_EXERCISE DETAILS_.
All the data below goes into the copy word for word, but the pictures don't.

_DATA SHOWN_.
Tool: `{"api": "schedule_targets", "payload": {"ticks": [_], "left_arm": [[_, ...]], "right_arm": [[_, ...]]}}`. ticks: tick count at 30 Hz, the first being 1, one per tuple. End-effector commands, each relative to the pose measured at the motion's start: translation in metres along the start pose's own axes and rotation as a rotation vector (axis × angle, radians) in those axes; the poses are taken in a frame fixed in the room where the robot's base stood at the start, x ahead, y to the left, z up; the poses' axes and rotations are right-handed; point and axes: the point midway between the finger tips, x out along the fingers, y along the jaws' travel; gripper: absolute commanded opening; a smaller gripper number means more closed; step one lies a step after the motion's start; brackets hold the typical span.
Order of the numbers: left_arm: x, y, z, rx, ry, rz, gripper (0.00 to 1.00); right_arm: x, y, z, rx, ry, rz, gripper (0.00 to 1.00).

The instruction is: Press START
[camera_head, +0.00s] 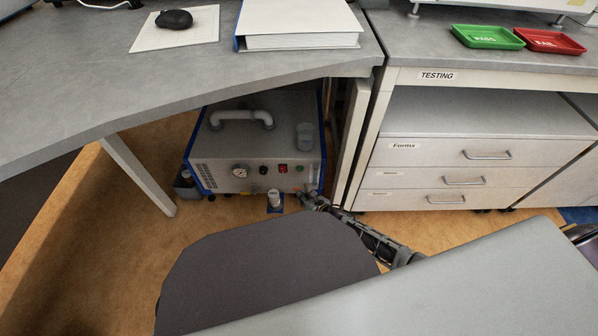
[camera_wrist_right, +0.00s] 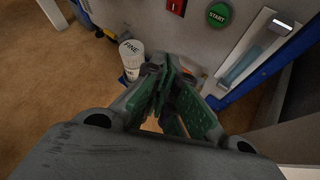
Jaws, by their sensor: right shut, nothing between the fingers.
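A grey and blue machine (camera_head: 262,135) stands on the floor under the desk. Its front panel has a green round START button (camera_wrist_right: 218,15), seen at the top of the right wrist view. A red switch (camera_wrist_right: 177,6) is to the left of the button there. My right gripper (camera_head: 308,198) is low in front of the panel in the head view. In the right wrist view its green-padded fingers (camera_wrist_right: 168,72) are shut with nothing between them, below the button and apart from it. My left gripper is not in view.
A white container marked FINE (camera_wrist_right: 131,53) stands close beside the right gripper, below the panel. A gauge (camera_head: 240,170) is on the panel's left. A drawer unit (camera_head: 440,178) stands to the right. A dark seat-like surface (camera_head: 265,265) fills the near middle.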

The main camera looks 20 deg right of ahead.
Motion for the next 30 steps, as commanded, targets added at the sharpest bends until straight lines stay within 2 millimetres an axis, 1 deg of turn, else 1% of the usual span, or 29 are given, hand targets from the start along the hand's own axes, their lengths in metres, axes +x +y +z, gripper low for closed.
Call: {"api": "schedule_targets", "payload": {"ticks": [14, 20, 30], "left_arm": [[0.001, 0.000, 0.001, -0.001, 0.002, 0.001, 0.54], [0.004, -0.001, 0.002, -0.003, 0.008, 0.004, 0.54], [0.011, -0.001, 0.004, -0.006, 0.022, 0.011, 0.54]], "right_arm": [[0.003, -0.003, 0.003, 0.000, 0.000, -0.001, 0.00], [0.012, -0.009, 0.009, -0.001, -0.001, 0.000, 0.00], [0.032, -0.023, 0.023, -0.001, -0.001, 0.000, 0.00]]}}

_EXPECTED ANSWER_.
Tool: `{"api": "schedule_targets", "payload": {"ticks": [_], "left_arm": [[_, ...]], "right_arm": [[_, ...]]}}`. ticks: tick count at 30 Hz, the first being 1, one per tuple. End-effector commands, each relative to the pose measured at the motion's start: translation in metres along the start pose's own axes and rotation as a rotation vector (axis × angle, radians) in those axes; the poses are taken in a frame fixed in the room where the robot's base stood at the start, x ahead, y to the left, z up; the poses' axes and rotations are right-handed; point and axes: the point midway between the finger tips, x out along the fingers, y along the jaws' travel; gripper: absolute commanded opening; a smaller gripper number means more closed; step one lies a step after the motion's start; brackets hold the typical span.
Order of the numbers: left_arm: x, y, z, rx, ry, rz, gripper (0.00 to 1.00); right_arm: x, y, z, rx, ry, rz, gripper (0.00 to 1.00).

The instruction is: Press START
[camera_head, +0.00s] 
[camera_wrist_right, +0.00s] 
Jaws, by their sensor: right shut, nothing between the fingers.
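A grey and blue machine (camera_head: 262,135) stands on the floor under the desk. Its front panel has a green round START button (camera_wrist_right: 218,15), seen at the top of the right wrist view. A red switch (camera_wrist_right: 177,6) is to the left of the button there. My right gripper (camera_head: 308,198) is low in front of the panel in the head view. In the right wrist view its green-padded fingers (camera_wrist_right: 168,72) are shut with nothing between them, below the button and apart from it. My left gripper is not in view.
A white container marked FINE (camera_wrist_right: 131,53) stands close beside the right gripper, below the panel. A gauge (camera_head: 240,170) is on the panel's left. A drawer unit (camera_head: 440,178) stands to the right. A dark seat-like surface (camera_head: 265,265) fills the near middle.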

The main camera looks 20 deg right of ahead.
Motion for the next 30 steps, as commanded, targets added at the sharpest bends until straight lines stay within 2 millimetres an axis, 1 deg of turn, else 1% of the usual span, or 29 are given, hand targets from the start along the hand's own axes, their lengths in metres, axes +x +y +z, gripper low for closed.
Call: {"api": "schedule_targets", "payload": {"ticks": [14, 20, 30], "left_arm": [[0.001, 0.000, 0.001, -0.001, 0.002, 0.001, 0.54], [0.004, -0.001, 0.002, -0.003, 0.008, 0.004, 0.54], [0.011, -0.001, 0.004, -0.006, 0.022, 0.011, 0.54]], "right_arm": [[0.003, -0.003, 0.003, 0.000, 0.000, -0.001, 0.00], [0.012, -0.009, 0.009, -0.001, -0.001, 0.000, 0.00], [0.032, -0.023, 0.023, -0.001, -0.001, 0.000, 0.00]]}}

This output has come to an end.